I remember spending several years single and playing the field. At first this was fun and exciting but after some time, I felt I was missing something or someone. I started to look around me and I noticed the friends I was hanging with were hooked up with someone. We didn’t hang out as much. I began to feel like a third wheel. They all seemed happy. For once in my life, I felt lonely. I was tired of coming home along after going out. I wanted someone to call my own. I was ready to settle down so I set out looking for that special person.
I finally found that special person, so I thought. At first it was love and bliss. We were so in love, we spent every minute we could together. What made it so bad; I fell for her and hard. There began a twenty year relationship.
We ended up moving together after a few months. This was a big mistake. About 2 years into the relationship tragedy struck. She left me for another woman. My heart had never felt so much pain. I had been hurt before, but this was brutal. I thought I had met my so-called “soul mate”. Yeah right, some soul mate. Over the next few years, she put me through one heart break after another. Through the years, I found myself becoming stronger and stronger. I gave everything in this relationship, my love, commitment, money most of all, all that time I put into it. For years I hung in there. I watched the kids grow up; I worked at a job for years helping support them. I watched grand kids grow up. Wow, how time flies by. You don’t realize it, until you find yourself standing there wondering, what am I doing here? How did I stay so long in a relationship that’s been full of chaos and drama? Stay with a woman who was sometimes so cold and selfish? We weren’t even compatible. We spent most of our days in silence. It was as though everything was routine, nothing exciting. We really had no connection. And to think, I wanted to marry this woman so, I thought.

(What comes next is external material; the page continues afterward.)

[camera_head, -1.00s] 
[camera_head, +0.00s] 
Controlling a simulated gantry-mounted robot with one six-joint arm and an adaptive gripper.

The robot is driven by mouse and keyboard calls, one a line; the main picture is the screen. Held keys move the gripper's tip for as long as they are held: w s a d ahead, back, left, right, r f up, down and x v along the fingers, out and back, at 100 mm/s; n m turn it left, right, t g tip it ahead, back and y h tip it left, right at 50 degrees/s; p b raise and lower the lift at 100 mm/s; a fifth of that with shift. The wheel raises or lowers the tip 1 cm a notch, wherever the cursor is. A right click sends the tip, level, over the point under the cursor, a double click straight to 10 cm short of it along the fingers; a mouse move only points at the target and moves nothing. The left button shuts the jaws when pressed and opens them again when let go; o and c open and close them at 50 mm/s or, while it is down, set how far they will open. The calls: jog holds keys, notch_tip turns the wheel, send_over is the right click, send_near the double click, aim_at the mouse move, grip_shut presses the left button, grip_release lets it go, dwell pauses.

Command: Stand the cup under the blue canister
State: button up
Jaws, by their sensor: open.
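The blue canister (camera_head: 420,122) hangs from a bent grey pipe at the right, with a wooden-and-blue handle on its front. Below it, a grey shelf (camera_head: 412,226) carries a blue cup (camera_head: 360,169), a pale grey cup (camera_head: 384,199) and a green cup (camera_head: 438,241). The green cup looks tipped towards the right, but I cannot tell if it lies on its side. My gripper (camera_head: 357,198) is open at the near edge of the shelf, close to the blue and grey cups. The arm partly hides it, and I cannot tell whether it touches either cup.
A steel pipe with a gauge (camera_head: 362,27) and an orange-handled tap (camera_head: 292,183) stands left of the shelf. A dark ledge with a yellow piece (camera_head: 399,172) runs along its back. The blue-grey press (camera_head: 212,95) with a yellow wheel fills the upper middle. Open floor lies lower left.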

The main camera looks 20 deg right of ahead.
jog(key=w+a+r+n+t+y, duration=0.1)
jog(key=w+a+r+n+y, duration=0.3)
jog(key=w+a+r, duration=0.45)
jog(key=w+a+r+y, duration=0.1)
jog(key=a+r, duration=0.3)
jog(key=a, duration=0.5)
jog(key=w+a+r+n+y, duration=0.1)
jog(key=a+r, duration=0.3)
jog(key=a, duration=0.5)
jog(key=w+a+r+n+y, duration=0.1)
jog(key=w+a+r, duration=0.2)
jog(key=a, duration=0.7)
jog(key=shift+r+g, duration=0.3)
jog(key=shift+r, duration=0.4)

One day after we were on our nineteenth year, I had to stop and ask myself some serious questions. Is this woman the one for me or have I just been forcing myself to be with her? I mean really, we had nothing in common. Almost every time we we’d break up, she would leave me and go to some other woman.
Twenty years, a long time to be with someone. The time had just rolled right by. Finally I said to myself, either stay in this relationship and try to make it work, or let go. At that point I realized that the years we spent meant nothing. They were just years. We argued all the time.
I realized all those years that I was the one doing most of the giving and I wasn’t getting the same. Sometimes that’s the case in relationships. Now it was my choice to stay in this relationship. At the time, I didn’t want to give up on my relationship so the years just kept going by and here we were still together. It never got better always worst. I had to ask myself, what I was getting out of this but years of just existing with her. If I left now, what would happen? Could I Live without her? Would it lead to her being in the arms of someone else? Would she hate me? I had a lot of questions but the main question I had, was I happy? There was really no connection, no compatibility.
Sometimes we just look at the years we have with a person. We have that feeling of having wasted so much time with someone. But that doesn’t matter, what matters is now.
What would happen if I leave? What would happen if I stayed? I realized it was all up to me. I finally decided that this was it. I knew things would not change so why stay? Just to add more years of pain and chaos. I decided that I wasn’t going to waste another year of my life trying. What could I lose by breaking away and starting a new life? Yes I was older and the years had weighed on me, but my life is not over so neither am I. I knew she would continue if I did, so it was time for me to make that decision. So I left, after twenty years.
We have been apart for several years now. Do I regret it? No I don’t regret it. It has made me stronger and wiser when making decisions in my other relationships.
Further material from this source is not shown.